The tensioning system supplies the tension to the riser string at the slip ring on the outer barrel of the telescopic joint. The tensioning philosophy used is from API RP 16Q and considers a 200 kips over-pull at the base of the LMRP. The same philosophy is used for both the third and sixth generation rigs. Sensitivity analysis considers reduced levels of riser tension with the aim of applying 100 kips and 50 kips over-pull at the LMRP. The goal is to measure the effects that reduced levels of over-pull have on conductor fatigue. The sensitivity is based on a 300 m water depth. The fatigue life of the conductor increases from 168 days to 392 days when considering the reduced levels of over-pull for the third generation system. Conversely, the sixth generation system is less sensitive to the tension setting, with a slight reduction in fatigue life for the reduced levels of over-pull. This suggests that for the conditions considered a lower over-pull setting is more appropriate for third generation systems while higher level of over-pull is desirable for sixth generation systems. A notable observation from this sensitivity is that regardless of the tension setting the minimum fatigue life is consistently lower for the sixth generation systems.
A consistent trend of increased conductor fatigue damage is seen when comparing the sixth generation system with the third generation system. The increased level of fatigue damage shown for shallow to moderate water depths over a variety of top tension settings help to understand the system parameters that drive this difference. The parametric study considers the following system variables:
- Riser joints
- Flex joint stiffness
- Vessel response.
The parametric study uses the sixth generation rig and riser model as a base case. System parameters from the sixth generation rig model are then replaced with third generation system data and fatigue is calculated.
The first sensitivity considers the model of the sixth generation system with the BOP replaced with third generation BOP properties. The aim is to quantify the influence of the BOP stack on the predicted levels of fatigue damage in the conductor. By replacing the model of the BOP in this way, the weight of the structure is reduced from 730 kips to 450 kips, and the overall elevation of the stack from the wellhead to the top of the LMRP is reduced by 13 ft. The effect of replacing the sixth generation BOP with the third generation BOP is significant, with the minimum predicted fatigue life increasing from 14 days to 236 days, or a factor of 17.

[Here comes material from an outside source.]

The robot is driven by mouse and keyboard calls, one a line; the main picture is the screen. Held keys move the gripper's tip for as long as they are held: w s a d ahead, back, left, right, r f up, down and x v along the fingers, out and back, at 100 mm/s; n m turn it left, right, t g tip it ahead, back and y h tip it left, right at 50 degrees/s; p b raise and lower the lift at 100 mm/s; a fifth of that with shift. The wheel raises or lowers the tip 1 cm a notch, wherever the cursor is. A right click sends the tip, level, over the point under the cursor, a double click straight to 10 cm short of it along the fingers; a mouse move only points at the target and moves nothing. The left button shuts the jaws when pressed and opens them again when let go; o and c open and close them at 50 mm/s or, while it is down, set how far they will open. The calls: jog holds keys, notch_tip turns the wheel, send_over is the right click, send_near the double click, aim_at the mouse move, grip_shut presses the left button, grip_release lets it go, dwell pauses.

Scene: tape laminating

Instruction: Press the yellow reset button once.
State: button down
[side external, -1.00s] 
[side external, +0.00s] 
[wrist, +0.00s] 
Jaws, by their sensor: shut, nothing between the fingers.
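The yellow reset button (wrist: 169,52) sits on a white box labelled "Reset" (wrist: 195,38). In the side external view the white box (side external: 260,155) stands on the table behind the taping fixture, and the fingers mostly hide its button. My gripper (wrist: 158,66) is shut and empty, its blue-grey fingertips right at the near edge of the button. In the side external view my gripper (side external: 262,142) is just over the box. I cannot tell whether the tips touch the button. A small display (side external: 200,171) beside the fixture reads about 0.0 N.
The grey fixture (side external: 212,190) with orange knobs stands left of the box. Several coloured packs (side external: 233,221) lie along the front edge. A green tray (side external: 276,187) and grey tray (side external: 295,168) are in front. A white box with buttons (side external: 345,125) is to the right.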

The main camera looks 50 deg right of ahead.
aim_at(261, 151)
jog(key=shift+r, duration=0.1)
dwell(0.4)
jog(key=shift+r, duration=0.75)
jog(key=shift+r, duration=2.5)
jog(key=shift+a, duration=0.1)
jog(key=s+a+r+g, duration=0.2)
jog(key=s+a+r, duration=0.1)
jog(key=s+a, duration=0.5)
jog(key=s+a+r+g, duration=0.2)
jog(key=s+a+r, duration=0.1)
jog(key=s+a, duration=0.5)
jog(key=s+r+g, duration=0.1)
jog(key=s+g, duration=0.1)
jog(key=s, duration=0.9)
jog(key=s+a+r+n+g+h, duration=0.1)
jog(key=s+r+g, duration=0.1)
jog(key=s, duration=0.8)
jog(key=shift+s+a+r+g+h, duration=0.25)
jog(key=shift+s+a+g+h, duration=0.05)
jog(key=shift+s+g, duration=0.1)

This increase in fatigue life may be partly attributed to two factors. First, the primary natural response period of the BOP stack and wellhead conductor system reduces slightly and shifts away from the wave excitation periods. Second, the reduced weight and length of the BOP stack reduces the lever arm effect of the BOP stack on the wellhead as a result of riser motion at the LFJ. This motion results from displacements of the vessel and riser system which propagate down the riser to the LFJ. At this point the bending moment in the riser system is alleviated by rotational deflection of the LFJ. However, motions in the translation DOFs are not reduced and are transferred into the BOP stack.
Influence of the riser joints on the predicted fatigue damage in the conductor is also investigated. For this sensitivity the sixth generation riser joint properties and running order is replaced with the third generation riser joints and running order. The aim is to quantify the influence that the riser joints and joint running order have on the predicted levels of fatigue damage in the conductor.
There are noticeable differences when com- paring the sixth generation riser joint to the third generation joints. First, the wall thickness of the joints is reduced from ¾ in. to ½ in., which has the effect of reducing the mass and stiffness of the joints. Second, the hydrodynamic diameter of the buoyant sections is reduced from 55 in. to 40 in., which reduces hydrodynamic loading.
The effect of replacing the sixth generation riser joints with the third generation riser joints shows a significant reduction in fatigue life from 14 days to six days. Considering the relative change, this represents a reduced fatigue life of over 100% compared to the base case. Reasons for the reduced fatigue life when considering the third generation riser joints is due partly to joint properties and partly to the difference in running order. The reduced hydrodynamic diameter of the third generation joints reduces the level of hydrodynamic damping (energy loss from the system) along the length of the system which may drive larger riser motion in the lower water column.
To investigate the influence of the flex joints on fatigue damage in the conductor, the sixth generation flex joint rotational stiffness is replaced with the third generation flex joint stiffness factor. The aim of this sensitivity is to measure the influence that the flex joints have on the predicted levels of fatigue damage in the conductor. There are noticeable differences in rotational stiffness when comparing the flex joints from the sixth generation and third generation rig. The flex joint on the sixth generation rig has a higher rotational stiffness with the LFJ stiffness increasing from 20 ft.kips/deg to 68 ft.kips/deg when compared to the third generation system. The effect of replacing the sixth generation flex joints with the third generation flex joints shows only a marginal increase in fatigue life from 14 days to 15 days.
The influence of vessel response to first order wave loading of the fatigue damage in the conductor is investigated. For this, the sixth generation vessel motion RAOs are replaced with the third generation vessel motion RAOs. The aim is to quantify the influence of the different vessel motion characteristics on the predicted levels of fatigue damage in the conductor. The effect of replacing the sixth generation vessel motion RAOs with the third generation RAOs shows only a marginal increase in fatigue life from 14 days to 16 days.